What are the responsibilities and job description for the AIOps Engineer position at Career Listings?
Benefits:
- 401(k)
- 401(k) matching
- Competitive salary
- Dental insurance
- Health insurance
- Paid time off
- Profit sharing
- Training & development
- Tuition assistance
- Vision insurance
Primary Responsibilities:
- Cross-Functional Leadership: Lead the AIOps platform initiative by acting as the primary technical liaison to existing Network Engineering, ServiceNow, and SolarWinds administration teams to establish unified telemetry pipelines.

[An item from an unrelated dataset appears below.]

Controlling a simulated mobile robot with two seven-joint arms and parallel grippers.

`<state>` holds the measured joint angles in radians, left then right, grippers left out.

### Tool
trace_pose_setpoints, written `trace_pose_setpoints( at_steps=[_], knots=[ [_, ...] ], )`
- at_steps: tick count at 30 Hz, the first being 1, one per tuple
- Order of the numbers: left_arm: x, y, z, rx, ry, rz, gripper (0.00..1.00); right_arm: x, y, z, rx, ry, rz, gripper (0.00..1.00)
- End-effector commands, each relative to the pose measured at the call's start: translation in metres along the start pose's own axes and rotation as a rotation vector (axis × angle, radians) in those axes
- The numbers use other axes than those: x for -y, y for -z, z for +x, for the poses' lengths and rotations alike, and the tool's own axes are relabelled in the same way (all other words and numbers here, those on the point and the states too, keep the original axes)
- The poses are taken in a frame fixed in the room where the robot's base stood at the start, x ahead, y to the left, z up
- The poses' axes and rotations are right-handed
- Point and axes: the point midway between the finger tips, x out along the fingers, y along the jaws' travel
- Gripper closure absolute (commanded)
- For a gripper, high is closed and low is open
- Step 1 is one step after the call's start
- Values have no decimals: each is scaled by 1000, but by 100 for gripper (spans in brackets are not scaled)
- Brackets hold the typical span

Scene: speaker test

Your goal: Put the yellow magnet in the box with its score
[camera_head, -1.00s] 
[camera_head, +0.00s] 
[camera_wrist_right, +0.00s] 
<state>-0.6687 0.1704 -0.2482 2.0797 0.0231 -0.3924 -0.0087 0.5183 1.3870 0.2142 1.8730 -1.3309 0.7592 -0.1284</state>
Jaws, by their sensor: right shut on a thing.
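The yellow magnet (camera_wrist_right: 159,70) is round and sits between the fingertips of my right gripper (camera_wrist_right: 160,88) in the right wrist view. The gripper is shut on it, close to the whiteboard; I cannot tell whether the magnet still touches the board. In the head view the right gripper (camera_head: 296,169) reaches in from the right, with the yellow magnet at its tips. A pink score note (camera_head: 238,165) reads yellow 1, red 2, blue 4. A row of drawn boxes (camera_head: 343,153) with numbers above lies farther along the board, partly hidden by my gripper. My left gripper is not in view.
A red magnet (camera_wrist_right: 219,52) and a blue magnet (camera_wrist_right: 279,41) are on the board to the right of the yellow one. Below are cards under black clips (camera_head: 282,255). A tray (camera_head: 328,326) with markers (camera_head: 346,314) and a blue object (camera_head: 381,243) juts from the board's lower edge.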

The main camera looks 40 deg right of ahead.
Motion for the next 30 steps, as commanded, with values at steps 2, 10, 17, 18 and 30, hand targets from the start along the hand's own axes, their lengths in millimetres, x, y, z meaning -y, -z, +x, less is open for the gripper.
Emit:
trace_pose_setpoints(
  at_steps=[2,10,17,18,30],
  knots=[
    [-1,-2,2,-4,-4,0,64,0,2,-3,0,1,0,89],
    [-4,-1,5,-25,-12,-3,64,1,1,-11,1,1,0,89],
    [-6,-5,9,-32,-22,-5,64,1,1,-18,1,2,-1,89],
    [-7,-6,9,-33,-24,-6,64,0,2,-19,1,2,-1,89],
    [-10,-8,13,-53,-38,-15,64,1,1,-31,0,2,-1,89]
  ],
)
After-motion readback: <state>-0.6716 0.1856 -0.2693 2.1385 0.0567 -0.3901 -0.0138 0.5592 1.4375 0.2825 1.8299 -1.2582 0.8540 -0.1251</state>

- ITSM Orchestration & Automation: Architect closed-loop remediation workflows by deeply integrating Splunk ITSI alerts with ServiceNow Event Management and Incident Management modules.
- Mission-Critical Observability: Architect and maintain Splunk AIOps solutions across unclassified and classified enclaves to provide real-time situational awareness.
- Infrastructure Telemetry Integration: Normalize and correlate network performance and fault data from SolarWinds with server and application logs to provide a holistic view of enterprise health.
- Advanced ML Development: Deploy custom machine learning models via Splunk MLTK to identify anomalous behavior, potential cyber threats, and infrastructure degradations.
- Secure Data Integration: Engineer secure data ingestion pipelines for telemetry data from cross-domain solutions and tactical edge devices.
- Incident Reduction: Utilize IT Service Intelligence (ITSI) to correlate multi-source events, reducing noise and prioritizing high-impact mission alerts.
- Cyber Defense Support: Collaborate with the Cyber Security Service Provider (CSSP) to integrate AIOps insights into defensive cyber operations (DCO).
- Compliance & Documentation: Ensure all observability tools comply with DoW STIGs and IL5/IL6 protocols; develop and maintain architectural documentation and compliance traceability.
- Mission Alignment: Stay current on AIOps and related capabilities relevant to DoD, federal, and intelligence mission systems.
Required Qualifications:
- Security Clearance: Active Top Secret / Sensitive Compartmented Information (TS/SCI) required at time of hire.
- Certification: Active IAT Level II certification (e.g., Security CE, CySA , GSEC, or SSCP) required.
- Citizenship: United States Citizenship is required.
- Platform Experience: 7 years of experience with Splunk Enterprise, including architectural design, cluster management, and advanced Search Processing Language (SPL).
- AIOps & ITSM: 3 years of experience implementing AIOps workflows, including integration with enterprise ITSM solutions (ServiceNow) for automated root cause analysis and remediation.
- Machine Learning: Proven track record of building, testing, and tuning supervised and unsupervised models within the Splunk MLTK.
- Scripting & Automation: Advanced scripting skills for developing custom search commands, API integrations, and automating remediation tasks (e.g., Python).
- Leadership: Experience leading technical working groups and directing the efforts of adjacent infrastructure and development teams.
- Operational Experience: Prior experience working within a DoW/DoD Operations Center (NOC/SOC) or supporting mission-critical systems and networks.
- Communication: Must be able to present designs, plans, and analyses of alternatives to technical leadership boards for approvals.
Desired Qualifications:
- Enterprise Aggregation: Experience aggregating and correlating telemetry from diverse tools, specifically SolarWinds, ServiceNow, and VMware vCenter.
- Expert Certification: Splunk Enterprise Certified Architect or Splunk ITSI Certified Admin.
- Cloud Observability: Experience with Cloud Native Computing Foundation (CNCF) observability tools in secure hybrid multi-cloud environments (Azure/AWS).
- RMF/ATO Knowledge: Understanding of the Risk Management Framework (RMF) and the Authorization to Operate (ATO) process for AI/ML workloads.